Dr Olley’s current research explores the depiction and cultural significance of childbirth in Old Norse literature and society. Studying birth narratives from the many diverse genres of Old Norse literature, including poetry, the Icelandic sagas, medieval Icelandic ballads and miracle collections, and engaging with anthropological analyses of birth as a moment of social microcosm, the project examines how birth narratives reflect and challenge the power structures and values of Old Norse society. Intersecting with questions of gender, emotion and personhood, her work aims to show how the effects of birth in Old Norse literature extend beyond the female experience, and even beyond the human, and can offer new insight into what life was like in medieval Iceland.
She is also part of a collaborative project led by Dr Jonathan Hui at the Nanyang Technological University, Singapore, which is working to translate some of the Icelandic riddarasögur (sagas of knights) into English, several of them for the first time. She has published widely on subjects including the poems of the Poetic Edda, negotiating closure in the Old Norse Hildr legend and the Old Norse Snow White variant, Ála flekks saga. Her most recent article, entitled ‘Co-Presence and Consumption: Eating Kin(ship) in Old Norse Myth And Legend’ (Journal of English and Germanic Philology, forthcoming) explores the coincidence of cannibalism and kinship in Old Norse myth and legend and offers a new perspective on the myth of the binding of Fenrir.

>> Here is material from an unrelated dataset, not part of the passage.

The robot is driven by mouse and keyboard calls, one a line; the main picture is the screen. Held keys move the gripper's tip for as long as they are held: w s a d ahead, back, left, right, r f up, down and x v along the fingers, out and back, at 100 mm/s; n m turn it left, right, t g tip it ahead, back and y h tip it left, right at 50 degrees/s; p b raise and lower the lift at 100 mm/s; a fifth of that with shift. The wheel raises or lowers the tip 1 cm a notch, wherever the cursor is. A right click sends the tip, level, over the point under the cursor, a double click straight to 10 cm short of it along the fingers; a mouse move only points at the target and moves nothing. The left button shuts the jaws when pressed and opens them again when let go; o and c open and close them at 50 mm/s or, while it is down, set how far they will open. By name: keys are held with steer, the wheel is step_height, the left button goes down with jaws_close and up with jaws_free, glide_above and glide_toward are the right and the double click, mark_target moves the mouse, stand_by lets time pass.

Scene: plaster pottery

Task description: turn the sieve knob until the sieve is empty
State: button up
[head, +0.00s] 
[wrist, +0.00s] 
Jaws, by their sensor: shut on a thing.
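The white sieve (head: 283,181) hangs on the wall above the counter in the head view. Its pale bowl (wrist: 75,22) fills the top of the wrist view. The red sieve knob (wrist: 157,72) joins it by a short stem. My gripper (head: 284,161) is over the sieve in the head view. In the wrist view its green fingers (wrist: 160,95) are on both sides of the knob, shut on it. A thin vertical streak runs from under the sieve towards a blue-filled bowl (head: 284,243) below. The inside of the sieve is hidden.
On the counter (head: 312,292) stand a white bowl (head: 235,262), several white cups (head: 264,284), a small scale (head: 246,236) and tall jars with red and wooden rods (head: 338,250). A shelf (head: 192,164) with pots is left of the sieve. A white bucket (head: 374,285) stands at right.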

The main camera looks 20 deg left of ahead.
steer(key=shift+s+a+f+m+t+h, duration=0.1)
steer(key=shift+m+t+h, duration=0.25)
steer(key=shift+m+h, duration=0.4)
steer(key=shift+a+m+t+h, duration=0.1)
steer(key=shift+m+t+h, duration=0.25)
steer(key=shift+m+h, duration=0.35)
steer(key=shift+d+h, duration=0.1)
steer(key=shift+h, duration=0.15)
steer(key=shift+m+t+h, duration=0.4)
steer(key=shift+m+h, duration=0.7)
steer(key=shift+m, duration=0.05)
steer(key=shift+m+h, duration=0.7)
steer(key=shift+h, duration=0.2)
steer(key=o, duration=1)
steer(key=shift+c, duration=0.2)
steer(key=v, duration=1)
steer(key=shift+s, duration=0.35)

As an undergraduate, Katherine Olley studied Anglo-Saxon, Norse and Celtic at Trinity College, Cambridge (2011-14). She then moved to Newnham College, Cambridge to study for her MPhil in Anglo-Saxon, Norse and Celtic, funded by a Newton Trust Award from the Cambridge Home and European Scholarship Scheme (2014–15). She returned to Trinity College for her DPhil, funded by an AHRC-Trinity studentship from the Arts and Humanities Research Council Doctoral Training Partnership (2015–18). Her doctoral research explored the nature of kinship in Old Norse myth and legend, focusing especially on parent-child relationships, and was supervised by Dr Judy Quinn. She subsequently went on to become a Teaching Fellow in Old Norse at University College London (2018–19) before joining St Hilda’s, and she is currently a councillor for the Viking Society of Northern Research.